[THE TASK] Your answer should be only a number: how many lines include the word "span".

[AVAILABLE DATA]
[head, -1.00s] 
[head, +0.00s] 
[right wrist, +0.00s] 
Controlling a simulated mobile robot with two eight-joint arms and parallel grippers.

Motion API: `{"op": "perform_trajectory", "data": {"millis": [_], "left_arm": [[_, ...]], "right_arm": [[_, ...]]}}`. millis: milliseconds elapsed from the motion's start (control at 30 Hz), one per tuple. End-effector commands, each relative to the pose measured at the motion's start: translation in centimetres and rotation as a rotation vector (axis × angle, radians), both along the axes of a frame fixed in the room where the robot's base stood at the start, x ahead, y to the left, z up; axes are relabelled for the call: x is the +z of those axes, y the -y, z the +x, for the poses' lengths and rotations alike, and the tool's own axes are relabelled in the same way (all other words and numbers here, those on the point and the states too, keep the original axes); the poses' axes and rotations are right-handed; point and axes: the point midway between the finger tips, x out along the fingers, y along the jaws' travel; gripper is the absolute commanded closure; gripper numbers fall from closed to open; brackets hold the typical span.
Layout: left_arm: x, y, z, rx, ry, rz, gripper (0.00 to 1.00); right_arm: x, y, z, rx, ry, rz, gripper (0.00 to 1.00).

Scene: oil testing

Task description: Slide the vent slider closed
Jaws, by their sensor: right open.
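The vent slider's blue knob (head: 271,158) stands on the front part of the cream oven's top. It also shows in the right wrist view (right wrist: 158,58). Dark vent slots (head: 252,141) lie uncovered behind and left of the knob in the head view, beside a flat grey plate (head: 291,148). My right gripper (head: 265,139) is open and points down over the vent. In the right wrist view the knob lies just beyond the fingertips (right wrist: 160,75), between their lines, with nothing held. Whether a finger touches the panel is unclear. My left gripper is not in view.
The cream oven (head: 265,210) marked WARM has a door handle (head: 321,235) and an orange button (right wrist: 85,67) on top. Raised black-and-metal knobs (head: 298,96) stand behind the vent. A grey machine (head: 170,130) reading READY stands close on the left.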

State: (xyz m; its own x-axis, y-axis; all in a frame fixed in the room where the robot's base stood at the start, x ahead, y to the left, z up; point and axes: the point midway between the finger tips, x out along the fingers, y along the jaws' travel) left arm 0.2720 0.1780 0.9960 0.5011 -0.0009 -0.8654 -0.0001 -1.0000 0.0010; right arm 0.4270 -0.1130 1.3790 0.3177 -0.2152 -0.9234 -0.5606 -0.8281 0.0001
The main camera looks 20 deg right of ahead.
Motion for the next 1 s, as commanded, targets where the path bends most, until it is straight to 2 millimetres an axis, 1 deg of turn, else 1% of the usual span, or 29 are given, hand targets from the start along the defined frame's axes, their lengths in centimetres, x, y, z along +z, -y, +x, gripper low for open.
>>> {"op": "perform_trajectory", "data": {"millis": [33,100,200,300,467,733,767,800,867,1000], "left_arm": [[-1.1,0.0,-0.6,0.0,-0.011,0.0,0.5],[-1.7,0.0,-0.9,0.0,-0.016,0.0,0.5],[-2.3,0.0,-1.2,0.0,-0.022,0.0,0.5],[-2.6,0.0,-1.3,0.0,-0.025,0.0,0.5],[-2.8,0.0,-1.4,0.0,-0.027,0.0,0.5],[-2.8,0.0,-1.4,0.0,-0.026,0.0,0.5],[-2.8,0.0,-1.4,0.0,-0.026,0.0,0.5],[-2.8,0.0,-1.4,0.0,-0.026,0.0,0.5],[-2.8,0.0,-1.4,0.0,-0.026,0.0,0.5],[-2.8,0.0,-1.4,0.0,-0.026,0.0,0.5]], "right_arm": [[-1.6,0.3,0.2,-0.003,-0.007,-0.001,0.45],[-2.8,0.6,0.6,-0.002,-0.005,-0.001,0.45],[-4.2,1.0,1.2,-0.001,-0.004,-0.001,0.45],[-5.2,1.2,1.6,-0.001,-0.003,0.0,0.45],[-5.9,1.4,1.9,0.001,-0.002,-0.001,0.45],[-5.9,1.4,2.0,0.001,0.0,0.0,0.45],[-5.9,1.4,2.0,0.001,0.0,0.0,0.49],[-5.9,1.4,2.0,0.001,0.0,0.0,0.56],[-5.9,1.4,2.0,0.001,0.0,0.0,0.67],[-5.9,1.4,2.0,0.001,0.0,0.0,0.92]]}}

[REPLY TO THE TASK] 2